In order to increase available ILP, one needs to measure the available ILP. Analyzing instruction-level parallelism is typically done on the instruction level, but this analysis is too low-level and probably not very useful for an average C/C++ developer. As far as I know, there are no tools that are able to automatically tell you if your program is only memory-bound, or it is memory-bound AND exhibits low ILP2. In this section we will introduce a type of analysis “by inspection” that can help you estimate how much available ILP your program exhibits.

Code Example with High ILP

To illustrate the analysis, let’s use a few examples. Here is the first example:

for (int i = 0; i < n; i++) {
   c[i] = a[i] + b[i];
}

For ILP analysis, it is very useful to unroll a loop two times, because often there are self-dependencies, i.e. cases where the instruction depends on itself. This is easier to see when the loop is unrolled. Let’s rewrite the loop in some kind of pseudo-assembly.

for (int i = 0; i < n; i+=2) {
    a_val_1 = load(a + i);
    b_val_1 = load(b + i);
    c_val_1 = a_val_1 + b_val_1;
    store(c + i, c_val_1);

    a_val_2 = load(a + i + 1);
    b_bal_2 = load(b + i + 1);
    c_val_2 = a_val_2 + b_val_2;
    store(c + i + 1, c_val_2);
}

In each iteration there are four pseudo-instructions: two loads, one addition and one store. If you look at the dependencies, instructions load(a + i) and load(b + i) can be done independently. Instruction a_val + b_val depends on the two previous loads so it needs to wait for them to complete. Instruction store(c + i, c_val) depends on the instruction a_val + b_val. So there is a dependency chain.

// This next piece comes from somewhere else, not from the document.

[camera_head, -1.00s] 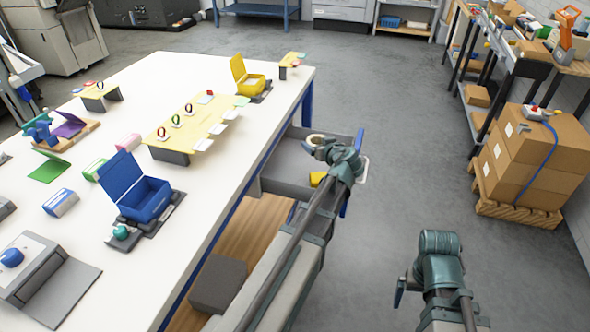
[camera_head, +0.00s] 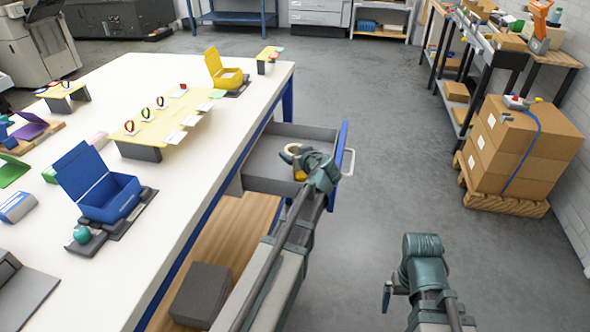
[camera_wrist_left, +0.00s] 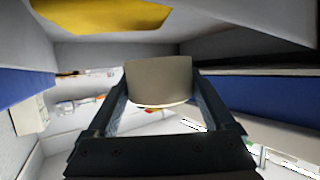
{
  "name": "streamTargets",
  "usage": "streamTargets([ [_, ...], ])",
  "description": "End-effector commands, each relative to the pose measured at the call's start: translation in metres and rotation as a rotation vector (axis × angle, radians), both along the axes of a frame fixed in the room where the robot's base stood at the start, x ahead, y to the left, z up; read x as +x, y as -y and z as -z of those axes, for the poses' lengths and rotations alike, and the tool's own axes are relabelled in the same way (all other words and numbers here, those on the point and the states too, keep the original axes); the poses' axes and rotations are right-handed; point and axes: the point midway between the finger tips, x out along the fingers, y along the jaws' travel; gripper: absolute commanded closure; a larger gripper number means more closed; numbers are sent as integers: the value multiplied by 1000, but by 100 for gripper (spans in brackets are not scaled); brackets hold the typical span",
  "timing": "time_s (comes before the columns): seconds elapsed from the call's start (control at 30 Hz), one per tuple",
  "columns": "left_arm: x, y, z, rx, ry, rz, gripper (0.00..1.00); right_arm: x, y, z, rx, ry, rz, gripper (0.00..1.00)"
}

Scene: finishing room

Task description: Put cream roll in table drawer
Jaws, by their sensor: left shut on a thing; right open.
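The cream roll (camera_wrist_left: 160,82) is a short, pale cylinder clamped between the fingers of my left gripper (camera_wrist_left: 160,95) in the left wrist view. In the head view the roll (camera_head: 292,149) shows as a small cream ring at the tip of my left gripper (camera_head: 294,156), within the outline of the drawer. The table drawer (camera_head: 342,150) is pulled out from the table's right side; it has a grey inside and a blue front. I cannot tell whether the roll touches the drawer floor. My right gripper (camera_head: 387,294) is open and empty over the floor, right of the table.
A yellow thing (camera_head: 300,175) lies in the drawer close to my left gripper; it also shows in the left wrist view (camera_wrist_left: 105,14). The white table (camera_head: 175,210) carries a blue box (camera_head: 110,200) and yellow stands. Stacked cartons (camera_head: 525,145) stand at right, with clear floor between.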

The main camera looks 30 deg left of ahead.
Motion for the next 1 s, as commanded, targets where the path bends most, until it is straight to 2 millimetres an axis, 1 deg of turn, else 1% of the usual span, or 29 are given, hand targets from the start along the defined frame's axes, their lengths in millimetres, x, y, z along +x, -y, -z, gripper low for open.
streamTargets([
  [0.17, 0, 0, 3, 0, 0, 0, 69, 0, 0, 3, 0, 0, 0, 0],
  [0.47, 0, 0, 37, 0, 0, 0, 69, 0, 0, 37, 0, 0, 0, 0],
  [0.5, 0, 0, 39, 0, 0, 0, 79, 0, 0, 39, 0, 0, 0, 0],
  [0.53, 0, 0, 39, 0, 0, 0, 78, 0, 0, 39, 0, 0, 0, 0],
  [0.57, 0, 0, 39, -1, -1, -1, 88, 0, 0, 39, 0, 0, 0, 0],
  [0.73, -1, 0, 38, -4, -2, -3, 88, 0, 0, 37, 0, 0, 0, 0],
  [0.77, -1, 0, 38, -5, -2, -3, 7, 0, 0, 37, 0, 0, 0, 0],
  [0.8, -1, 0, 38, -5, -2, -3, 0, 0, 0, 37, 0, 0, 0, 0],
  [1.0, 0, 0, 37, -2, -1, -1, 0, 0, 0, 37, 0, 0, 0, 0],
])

But if we extend the analysis across multiple iterations, then it looks a bit different. There are no loop-carried dependencies in this code, i.e. the case where the data needed for the current iteration is calculated in the previous iteration. In other words, the iterations are completely independent of one another. If the CPU is processing iteration where i = X and is stuck waiting for two loads to complete, it can start executing loads from iteration where i = X + 1, i = X + 2 etc. A code without loop-carried typically dependencies exhibits relatively high ILP.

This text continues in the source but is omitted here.